According to the declaration, Hong Kong will be governed by ''local inhabitants,'' although that term is nowhere defined. Its chief executive will be appointed by Peking on the basis of elections or consultations held in the territory. British and other foreign nationals will be allowed to continue to hold certain posts in government or to act as advisers.
Annexes II and III address the functions of the joint liaison group to aid in the transfer of power and the issue of land leases in the territory.
The draft agreement must be approved by the British Parliament and the Chinese National People's Congress before it goes into effect. Parliament's debate is scheduled to begin in November. The agreement is expected to be approved by year's end and to take effect in mid-1985.
The declaration marks the beginning of the end of more than 140 years of British colonial presence on China's south coast. This presence has carried the legacy of the two opium wars in the mid-19th century and the ''unequal treaties, '' including those which ceded and leased to Britain the territories making up Hong Kong.
The last such treaty, signed in 1898, leased a portion of China's Guangdong Province to Britain for 99 years. The expiration of this lease triggered Britain's decision to seek a negotiated settlement returning all of Hong Kong to China. Since the fall of the last imperial dynasty in 1911, successive Chinese governments, both nationalist and communist, have denounced the ''unequal treaties,'' so named because their benefits were one-sided.
The agreement between China and Britain is the outcome of 23 rounds of confidential talks begun in October 1982. During the last few months the talks were greatly accelerated to meet the Sept. 30 deadline imposed by Peking.
The successful conclusion of hard-headed negotiations with Britain is an invaluable political asset for China's paramount leader, Deng Xiaoping, whose ambitious program for modernizing the Chinese economy has only just begun. The agreement demonstrates that Mr. Deng is a leader who gets results. He can take credit for solving an emotionally charged problem of national sovereignty which, in Premier Zhao Ziyang's words, is a matter ''left over from history.''
As a world financial and commercial center accounting for an estimated 40 percent of China's foreign-exchange earnings, Hong Kong is an important catalyst for China's massive economic modernization. Thus Chinese leaders have been concerned that Hong Kong's stability and prosperity not be jeopardized during the transition period.

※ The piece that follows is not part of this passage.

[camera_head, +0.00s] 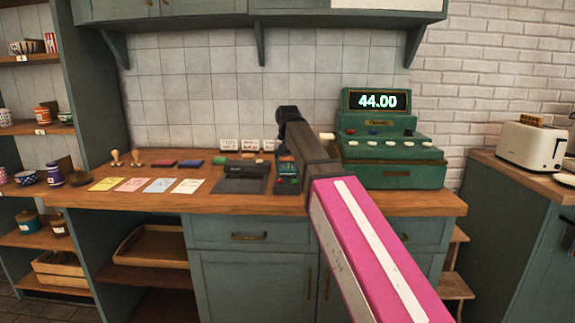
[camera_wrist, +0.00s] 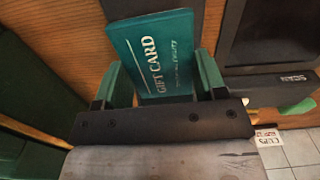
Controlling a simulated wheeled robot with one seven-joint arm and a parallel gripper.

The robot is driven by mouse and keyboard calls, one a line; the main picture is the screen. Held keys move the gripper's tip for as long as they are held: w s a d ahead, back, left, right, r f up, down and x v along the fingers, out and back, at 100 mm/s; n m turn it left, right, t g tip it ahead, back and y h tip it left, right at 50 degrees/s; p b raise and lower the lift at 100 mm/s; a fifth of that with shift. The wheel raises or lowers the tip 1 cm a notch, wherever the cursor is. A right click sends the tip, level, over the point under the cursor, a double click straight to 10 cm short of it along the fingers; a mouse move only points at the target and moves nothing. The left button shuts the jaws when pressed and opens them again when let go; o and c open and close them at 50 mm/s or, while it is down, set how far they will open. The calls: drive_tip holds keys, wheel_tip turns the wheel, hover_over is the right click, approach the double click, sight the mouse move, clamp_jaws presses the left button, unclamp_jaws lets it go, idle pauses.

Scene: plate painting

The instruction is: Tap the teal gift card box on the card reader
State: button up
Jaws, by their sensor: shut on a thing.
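The teal gift card box (camera_wrist: 165,50), lettered GIFT CARD, is between the two green fingers of my gripper (camera_wrist: 161,80) in the wrist view. My gripper is shut on it. In the head view my gripper (camera_head: 287,160) is over the counter, left of the cash register, with the box small and partly hidden below it. A flat dark device with a raised black bar, apparently the card reader (camera_head: 240,184), lies just left of the gripper. It also shows at the right of the wrist view (camera_wrist: 275,50), apart from the box.
The green cash register (camera_head: 390,175) reading 44.00 stands close to the right. Coloured paper notes (camera_head: 160,185), stamps and ink pads lie at the left. Small white label cards (camera_head: 250,145) stand by the tiled wall. A toaster (camera_head: 530,145) is at far right.

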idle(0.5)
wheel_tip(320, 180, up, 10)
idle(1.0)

Nevertheless, it appears that national sovereignty has been the dominant concern. Chinese leaders have insisted during the past year that China would assume control of Hong Kong in 1997 or even earlier, regardless of whether Britain and China could come to an agreement. Such indications have left Hong Kong's business community badly shaken.
The succcessful return of Hong Kong also is an important step toward resolution of one of Peking's most pressing foreign-policy problems - Taiwan. The concept of ''one country, two systems'' has often been cited as a formula for peaceful reunification with the Republic of China.
Earlier this year in Canada, Premier Zhao said, ''All the policies we are going to adopt toward Hong Kong can also be applied to Taiwan, and even more.''
The guarantees China has made in this agreement are ones that no one can be sure will be kept. Even Deng Xiaoping cannot be certain what kind of government China will have in 1997, given the country's volatile recent past. Much depends on the current government's ability to follow through with its reform programs and on the flexibility of future leaders in applying the two-systems concept.
That concept is untried. One senior Chinese official admitted recently that the idea was experimental and vague, but that at least it expressed the intent of China's leaders to accommodate economic and social diversity and to consider more practical ways for developing the nation.